No need to call out the army, or even a single soldier. This weather record celebrates the complete absence of snow.

Midnight Monday marked the first time in Toronto in more than 160 years we have enjoyed snow-free skies before December.

“The fact you wouldn’t get a flake of snow is certainly quite something,” said David Phillips, senior climatologist with Environment Canada.

According to Phillips, Environment Canada’s downtown weather monitoring station has never documented a snow-free October and November since it began operating in 1847.

“It is an exotic kind of record,” said Phillips. “It is not going to stop you in your tracks, but when you take a look at it, it is quite significant.”

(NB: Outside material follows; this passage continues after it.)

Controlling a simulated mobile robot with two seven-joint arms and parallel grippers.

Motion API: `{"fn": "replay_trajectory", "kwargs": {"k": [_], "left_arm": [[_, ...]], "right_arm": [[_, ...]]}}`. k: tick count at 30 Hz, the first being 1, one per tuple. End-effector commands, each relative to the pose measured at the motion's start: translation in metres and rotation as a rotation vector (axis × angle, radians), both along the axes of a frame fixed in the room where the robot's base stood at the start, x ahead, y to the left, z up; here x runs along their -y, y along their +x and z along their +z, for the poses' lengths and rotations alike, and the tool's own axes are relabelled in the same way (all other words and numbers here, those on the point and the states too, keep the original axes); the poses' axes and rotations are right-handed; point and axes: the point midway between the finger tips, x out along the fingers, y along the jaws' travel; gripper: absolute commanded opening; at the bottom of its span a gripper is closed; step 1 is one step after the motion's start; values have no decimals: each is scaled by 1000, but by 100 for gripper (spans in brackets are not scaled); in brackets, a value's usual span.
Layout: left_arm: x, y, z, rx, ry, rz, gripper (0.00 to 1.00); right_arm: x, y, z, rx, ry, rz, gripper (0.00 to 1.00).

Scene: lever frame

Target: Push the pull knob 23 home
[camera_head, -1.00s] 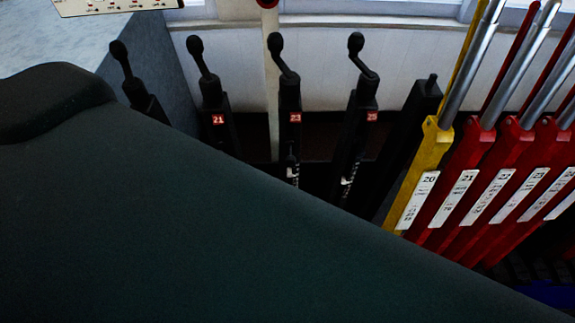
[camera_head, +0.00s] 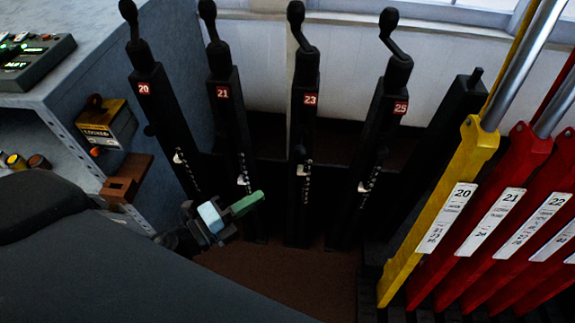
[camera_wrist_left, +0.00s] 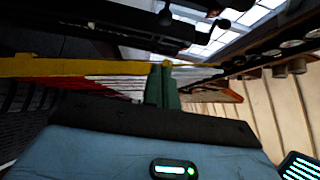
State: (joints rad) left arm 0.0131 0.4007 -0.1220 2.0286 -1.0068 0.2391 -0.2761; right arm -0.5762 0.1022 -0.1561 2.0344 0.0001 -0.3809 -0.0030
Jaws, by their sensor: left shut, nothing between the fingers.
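The post labelled 23 (camera_head: 306,130) is black with a red number plate and a bent black handle (camera_head: 297,22) on top. A small pale knob-like fitting (camera_head: 303,171) sits low on its front; I cannot tell how far out it stands. My left gripper (camera_head: 256,199), with green fingers and a light blue body, is shut and empty. In the picture it is left of and below that fitting, apart from post 23 and in front of the foot of post 21. Its shut green fingers (camera_wrist_left: 162,72) also show in the left wrist view. My right gripper is not in view.
Similar black posts 20 (camera_head: 165,125), 21 (camera_head: 230,130) and 25 (camera_head: 375,140) flank post 23. A yellow lever (camera_head: 462,165) and several red levers (camera_head: 500,200) stand at right. A grey-blue cabinet (camera_head: 85,120) stands at left. Brown floor (camera_head: 290,275) shows below the posts.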

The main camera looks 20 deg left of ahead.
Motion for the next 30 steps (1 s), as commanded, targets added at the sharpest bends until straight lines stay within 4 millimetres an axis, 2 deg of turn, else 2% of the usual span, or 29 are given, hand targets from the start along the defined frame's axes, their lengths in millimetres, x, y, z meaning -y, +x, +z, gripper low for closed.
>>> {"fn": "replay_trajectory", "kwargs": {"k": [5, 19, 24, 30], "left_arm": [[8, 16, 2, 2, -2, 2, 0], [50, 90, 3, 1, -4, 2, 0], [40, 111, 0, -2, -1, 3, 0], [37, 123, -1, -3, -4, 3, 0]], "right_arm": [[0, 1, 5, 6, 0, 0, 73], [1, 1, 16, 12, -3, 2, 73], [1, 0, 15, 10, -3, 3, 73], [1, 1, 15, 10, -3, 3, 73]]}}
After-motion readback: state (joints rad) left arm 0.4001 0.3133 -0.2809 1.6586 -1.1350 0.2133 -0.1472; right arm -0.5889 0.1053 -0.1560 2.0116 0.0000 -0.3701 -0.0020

There was a wee chance that a smidgen of snow could bring all this record chatter to a screeching halt.

Yesterday’s high was about 5 C, but temperatures were expected to drop overnight with a 40 per cent chance of wet flurries.

For weeks the whisper of this small but significant record has been in the air.

During some previous Novembers, no measurable amount of snow was recorded, but there were at least traces — a few flakes falling from the sky. If there was something to record, it made it into the books.

In November 1963, for example, Environment Canada recorded a scant half-centimetre of snow. Last year, the weather gods dropped about 13 centimetres of snow on our fair city in November.

The lack of white stuff isn’t the only weather fact to set last month apart from previous years.

Phillips said that other than the lack of snow, this November has been warmer, drier and has had about 30 per cent more sunshine than ones in the past.

Temperatures have been about three degrees above the seasonal average and we have had about 45 per cent of normal precipitation, he said.

Those facts, plus the lack of smog, means November was “the best month ever,” he said.

The numbers were recorded at the oldest weather station in Canada, currently located at the University of Toronto campus.

Phillips said we shouldn’t let the lack of flakes lull us into a feeling of false calm.

On average, the precipitation that drops in October and November only accounts for about seven per cent of the total every year, said Phillips.